_TASK BRIEF_
Repeat exactly the stretch of lines from the line containing "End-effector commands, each" through the line containing "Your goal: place", both included, and nothing else.
[START MATERIAL]
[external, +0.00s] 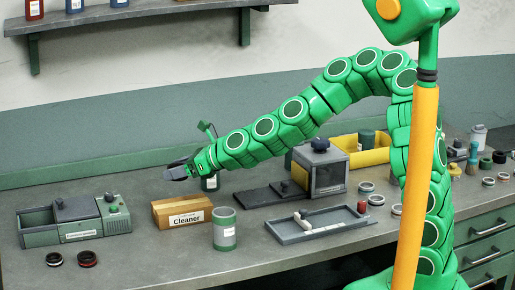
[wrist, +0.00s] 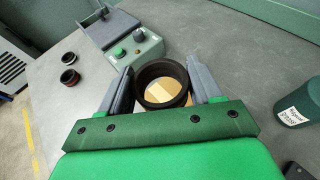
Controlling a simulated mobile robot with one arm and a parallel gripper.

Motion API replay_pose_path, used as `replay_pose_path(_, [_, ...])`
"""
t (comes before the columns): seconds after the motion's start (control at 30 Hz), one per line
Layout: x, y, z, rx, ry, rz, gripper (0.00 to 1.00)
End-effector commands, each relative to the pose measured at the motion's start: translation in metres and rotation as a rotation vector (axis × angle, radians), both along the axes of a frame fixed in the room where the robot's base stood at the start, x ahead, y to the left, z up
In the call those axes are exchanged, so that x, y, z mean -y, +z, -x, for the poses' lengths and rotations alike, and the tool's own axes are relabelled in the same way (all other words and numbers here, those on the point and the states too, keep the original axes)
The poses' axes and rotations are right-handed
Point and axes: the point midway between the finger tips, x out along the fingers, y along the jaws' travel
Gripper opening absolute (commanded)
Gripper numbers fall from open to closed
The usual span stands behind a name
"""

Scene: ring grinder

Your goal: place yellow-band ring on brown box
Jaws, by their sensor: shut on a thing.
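My gripper (external: 177,170) is at the end of the outstretched arm, above and slightly behind the brown box in the external view. In the wrist view my gripper (wrist: 162,88) is shut on a dark ring (wrist: 150,99), held between its two grey fingers. No yellow band can be made out on the ring from here. The brown box (external: 168,216), with a white "Cleaner" label, lies on the bench. The brown box (wrist: 165,92) also shows through the ring's hole, below it. The ring is apart from the box in the external view.
A grey-green machine (external: 80,229) stands left of the box, with two dark rings (external: 87,258) before it. A green canister (external: 225,236) stands just right of the box. A grey tray (external: 290,236), a boxy machine (external: 325,180) and a yellow bin (external: 372,156) lie further right.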

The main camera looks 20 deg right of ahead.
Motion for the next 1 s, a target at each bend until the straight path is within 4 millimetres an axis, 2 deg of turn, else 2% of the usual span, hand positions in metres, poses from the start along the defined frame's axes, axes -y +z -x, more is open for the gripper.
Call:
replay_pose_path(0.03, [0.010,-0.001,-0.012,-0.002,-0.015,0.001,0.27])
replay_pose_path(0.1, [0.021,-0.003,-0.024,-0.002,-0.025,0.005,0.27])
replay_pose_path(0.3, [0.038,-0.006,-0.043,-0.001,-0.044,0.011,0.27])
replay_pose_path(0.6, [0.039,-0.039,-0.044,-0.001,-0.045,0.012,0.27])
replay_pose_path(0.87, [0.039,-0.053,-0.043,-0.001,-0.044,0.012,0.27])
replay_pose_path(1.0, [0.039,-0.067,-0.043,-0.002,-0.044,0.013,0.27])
[END MATERIAL]
_FULL ANSWER_
End-effector commands, each relative to the pose measured at the motion's start: translation in metres and rotation as a rotation vector (axis × angle, radians), both along the axes of a frame fixed in the room where the robot's base stood at the start, x ahead, y to the left, z up
In the call those axes are exchanged, so that x, y, z mean -y, +z, -x, for the poses' lengths and rotations alike, and the tool's own axes are relabelled in the same way (all other words and numbers here, those on the point and the states too, keep the original axes)
The poses' axes and rotations are right-handed
Point and axes: the point midway between the finger tips, x out along the fingers, y along the jaws' travel
Gripper opening absolute (commanded)
Gripper numbers fall from open to closed
The usual span stands behind a name
"""

Scene: ring grinder

Your goal: place yellow-band ring on brown box

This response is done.